— Exercise input —
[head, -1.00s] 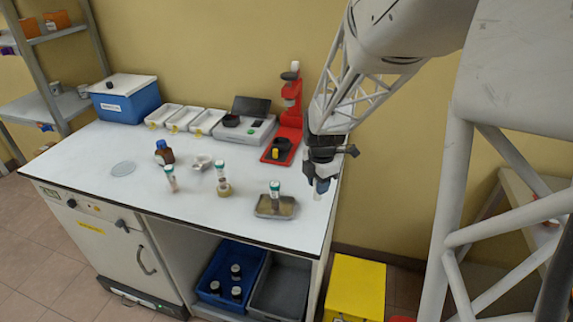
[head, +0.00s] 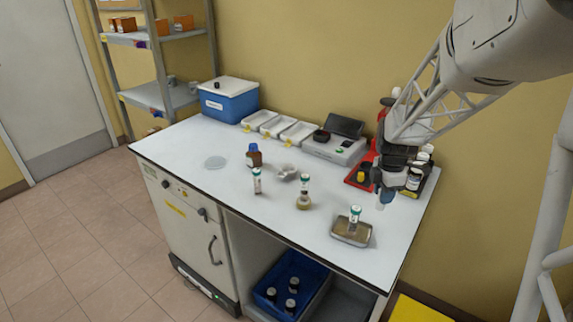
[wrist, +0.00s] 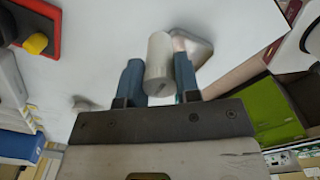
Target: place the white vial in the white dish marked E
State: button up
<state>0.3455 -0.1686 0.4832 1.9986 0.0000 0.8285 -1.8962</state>
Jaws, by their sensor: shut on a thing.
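My gripper (head: 385,198) is over the right end of the bench, in front of the red stand. In the wrist view its blue fingers (wrist: 158,80) are shut on the white vial (wrist: 159,58), a plain white cylinder; in the head view the vial is too small to make out. Three white dishes (head: 257,119) (head: 276,124) (head: 298,132) stand in a row at the back of the bench, with small yellow labels whose letters I cannot read, so I cannot tell which is E. They are left of my gripper and apart from it.
A grey instrument (head: 333,150) stands between the dishes and the red stand (head: 362,175). A blue box (head: 228,101) is left of the dishes.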

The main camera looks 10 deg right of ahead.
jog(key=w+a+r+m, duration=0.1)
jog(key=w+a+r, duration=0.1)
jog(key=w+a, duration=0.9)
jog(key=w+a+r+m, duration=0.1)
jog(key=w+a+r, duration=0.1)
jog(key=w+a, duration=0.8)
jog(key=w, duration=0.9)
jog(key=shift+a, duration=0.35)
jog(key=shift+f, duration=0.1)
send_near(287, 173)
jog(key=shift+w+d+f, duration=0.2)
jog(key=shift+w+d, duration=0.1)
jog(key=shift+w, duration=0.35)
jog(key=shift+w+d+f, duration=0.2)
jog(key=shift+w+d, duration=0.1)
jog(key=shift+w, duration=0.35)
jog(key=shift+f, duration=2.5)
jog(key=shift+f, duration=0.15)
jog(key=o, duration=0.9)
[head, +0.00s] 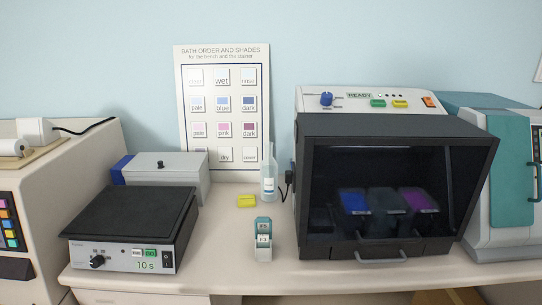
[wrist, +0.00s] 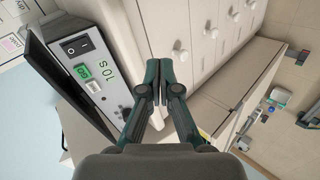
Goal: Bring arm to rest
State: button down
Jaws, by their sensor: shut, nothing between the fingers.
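My gripper (wrist: 158,82) shows in the wrist view with its two dark green fingers together and nothing between them. It is beside the front of a black-topped device with a power switch and a green GO button (wrist: 82,71), apart from it as far as I can tell. The arm and gripper are not in the head view. There the same device (head: 124,258) stands at the left of the bench, its display reading 10 s.
A dark-windowed stainer (head: 330,130) holds blue, dark and purple baths. A bottle (head: 269,180), a yellow block (head: 246,201) and a small teal-and-white holder (head: 263,240) stand mid-bench. Drawers (wrist: 205,35) lie beyond my gripper. Bare bench shows around the holder.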

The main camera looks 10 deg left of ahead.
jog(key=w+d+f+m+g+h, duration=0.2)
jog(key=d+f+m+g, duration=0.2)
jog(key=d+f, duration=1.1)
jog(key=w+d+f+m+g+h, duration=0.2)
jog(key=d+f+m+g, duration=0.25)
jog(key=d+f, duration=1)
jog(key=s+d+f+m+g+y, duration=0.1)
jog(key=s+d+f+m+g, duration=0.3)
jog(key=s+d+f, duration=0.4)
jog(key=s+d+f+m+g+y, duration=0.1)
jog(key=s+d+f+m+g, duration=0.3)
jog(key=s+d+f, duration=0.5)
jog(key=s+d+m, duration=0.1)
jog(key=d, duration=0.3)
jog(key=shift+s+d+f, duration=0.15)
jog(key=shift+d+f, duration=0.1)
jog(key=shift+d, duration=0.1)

— Problem to work on —
Repeat each line of the records above exactly, but do not copy the pictures.

— Result —
[head, -1.00s] 
[head, +0.00s] 
[wrist, +0.00s] 
Target: place the white vial in the white dish marked E
State: button up
<state>0.3455 -0.1686 0.4832 1.9986 0.0000 0.8285 -1.8962</state>
Jaws, by their sensor: shut on a thing.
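My gripper (head: 385,198) is over the right end of the bench, in front of the red stand. In the wrist view its blue fingers (wrist: 158,80) are shut on the white vial (wrist: 159,58), a plain white cylinder; in the head view the vial is too small to make out. Three white dishes (head: 257,119) (head: 276,124) (head: 298,132) stand in a row at the back of the bench, with small yellow labels whose letters I cannot read, so I cannot tell which is E. They are left of my gripper and apart from it.
A grey instrument (head: 333,150) stands between the dishes and the red stand (head: 362,175). A blue box (head: 228,101) is left of the dishes.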

The main camera looks 10 deg right of ahead.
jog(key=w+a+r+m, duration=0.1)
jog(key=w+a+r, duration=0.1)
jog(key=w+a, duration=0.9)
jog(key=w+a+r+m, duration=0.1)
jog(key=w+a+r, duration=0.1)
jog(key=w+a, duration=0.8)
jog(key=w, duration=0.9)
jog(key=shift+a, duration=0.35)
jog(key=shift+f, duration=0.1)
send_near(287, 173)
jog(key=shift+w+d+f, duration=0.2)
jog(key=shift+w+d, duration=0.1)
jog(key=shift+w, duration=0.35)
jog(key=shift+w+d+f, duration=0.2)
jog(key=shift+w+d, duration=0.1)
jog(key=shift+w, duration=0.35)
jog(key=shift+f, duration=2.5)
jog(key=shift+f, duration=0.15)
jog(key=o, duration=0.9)
[head, +0.00s] 
[wrist, +0.00s] 
Goal: Bring arm to rest
State: button down
Jaws, by their sensor: shut, nothing between the fingers.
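My gripper (wrist: 158,82) shows in the wrist view with its two dark green fingers together and nothing between them. It is beside the front of a black-topped device with a power switch and a green GO button (wrist: 82,71), apart from it as far as I can tell. The arm and gripper are not in the head view. There the same device (head: 124,258) stands at the left of the bench, its display reading 10 s.
A dark-windowed stainer (head: 330,130) holds blue, dark and purple baths. A bottle (head: 269,180), a yellow block (head: 246,201) and a small teal-and-white holder (head: 263,240) stand mid-bench. Drawers (wrist: 205,35) lie beyond my gripper. Bare bench shows around the holder.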

The main camera looks 10 deg left of ahead.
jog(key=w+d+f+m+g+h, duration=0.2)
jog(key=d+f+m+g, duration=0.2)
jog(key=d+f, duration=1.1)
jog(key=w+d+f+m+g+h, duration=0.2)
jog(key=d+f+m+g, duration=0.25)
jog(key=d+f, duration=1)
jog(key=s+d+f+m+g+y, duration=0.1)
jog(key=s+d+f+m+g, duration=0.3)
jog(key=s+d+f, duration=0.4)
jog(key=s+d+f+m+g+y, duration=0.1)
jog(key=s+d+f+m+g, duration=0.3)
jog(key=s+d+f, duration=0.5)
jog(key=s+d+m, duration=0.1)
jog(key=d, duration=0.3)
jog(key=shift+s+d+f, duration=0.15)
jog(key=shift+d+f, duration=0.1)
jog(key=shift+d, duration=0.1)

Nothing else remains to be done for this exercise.